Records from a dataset
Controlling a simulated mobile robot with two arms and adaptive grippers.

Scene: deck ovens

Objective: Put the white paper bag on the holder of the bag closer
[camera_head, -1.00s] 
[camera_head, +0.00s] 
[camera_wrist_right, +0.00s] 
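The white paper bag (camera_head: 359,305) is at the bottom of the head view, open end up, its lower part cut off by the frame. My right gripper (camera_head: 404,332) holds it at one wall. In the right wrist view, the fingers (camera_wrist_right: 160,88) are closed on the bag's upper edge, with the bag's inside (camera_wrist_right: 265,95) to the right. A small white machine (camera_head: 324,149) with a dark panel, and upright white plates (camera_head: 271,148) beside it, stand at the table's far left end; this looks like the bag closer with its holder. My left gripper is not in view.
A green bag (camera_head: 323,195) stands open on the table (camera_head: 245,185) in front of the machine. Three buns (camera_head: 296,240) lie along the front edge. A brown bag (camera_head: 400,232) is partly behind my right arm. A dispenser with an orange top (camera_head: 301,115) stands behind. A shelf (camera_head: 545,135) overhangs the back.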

--

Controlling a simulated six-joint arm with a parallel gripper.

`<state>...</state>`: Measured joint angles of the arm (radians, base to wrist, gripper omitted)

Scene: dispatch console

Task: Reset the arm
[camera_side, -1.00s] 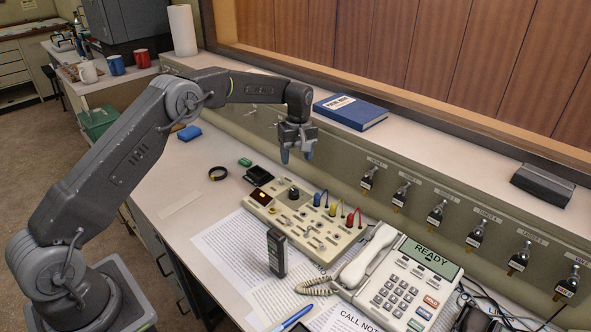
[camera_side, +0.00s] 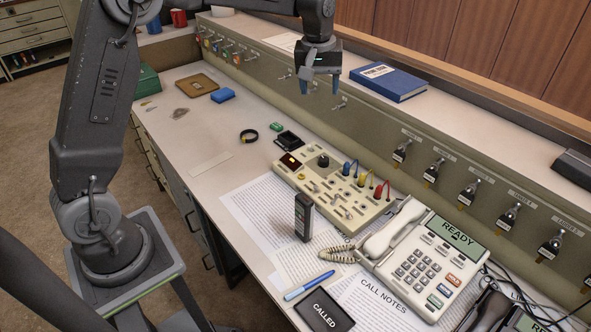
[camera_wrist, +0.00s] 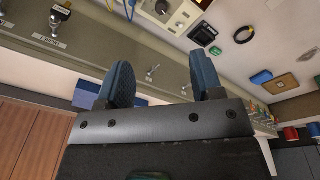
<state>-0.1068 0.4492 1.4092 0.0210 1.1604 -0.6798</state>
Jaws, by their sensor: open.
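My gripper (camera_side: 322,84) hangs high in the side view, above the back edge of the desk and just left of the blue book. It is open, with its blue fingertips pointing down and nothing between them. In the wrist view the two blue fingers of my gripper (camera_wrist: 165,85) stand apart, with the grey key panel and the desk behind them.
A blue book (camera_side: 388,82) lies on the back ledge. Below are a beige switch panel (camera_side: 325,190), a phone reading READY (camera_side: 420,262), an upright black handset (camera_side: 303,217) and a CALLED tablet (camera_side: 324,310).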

---

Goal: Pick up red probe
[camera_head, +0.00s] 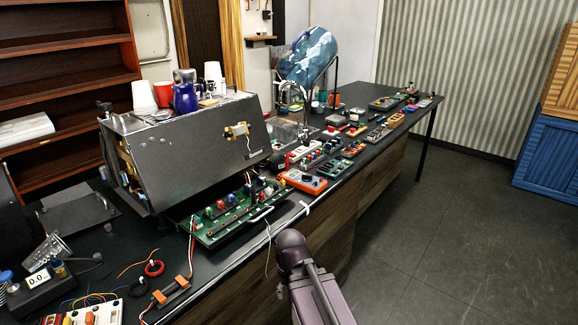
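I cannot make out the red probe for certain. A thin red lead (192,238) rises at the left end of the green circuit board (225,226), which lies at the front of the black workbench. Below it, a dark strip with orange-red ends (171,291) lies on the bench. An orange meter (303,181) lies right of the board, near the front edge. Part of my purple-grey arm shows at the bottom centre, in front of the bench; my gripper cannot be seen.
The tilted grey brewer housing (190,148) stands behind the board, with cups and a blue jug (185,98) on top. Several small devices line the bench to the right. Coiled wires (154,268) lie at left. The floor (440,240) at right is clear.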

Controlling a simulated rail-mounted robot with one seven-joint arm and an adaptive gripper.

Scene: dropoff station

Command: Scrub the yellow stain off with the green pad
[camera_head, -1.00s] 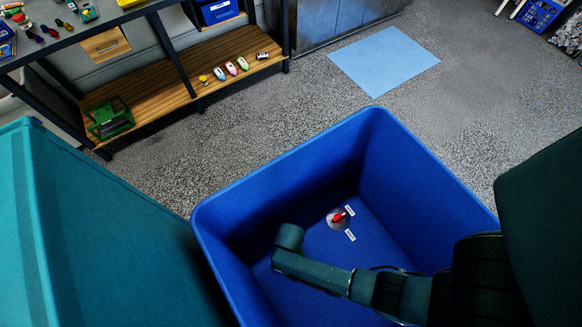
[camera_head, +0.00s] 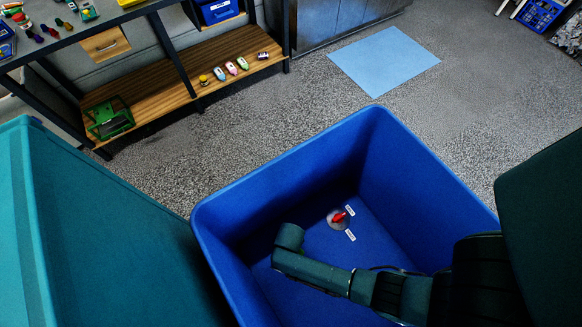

> Task description: Pick out the part that begins with the line containing "wrist, gripper omitted)" and finishes with the line containing "[camera_wrist, +0.00s]", both included. Restate it exactly, without images.

> Complete answer:
`<state>...</state>`: Measured joint angles of the arm (radians, base to wrist, gripper omitted)

Scene: dispatch console

Task: Reset the arm
[camera_side, -1.00s] 
[camera_side, +0.00s] 
[camera_wrist, +0.00s] 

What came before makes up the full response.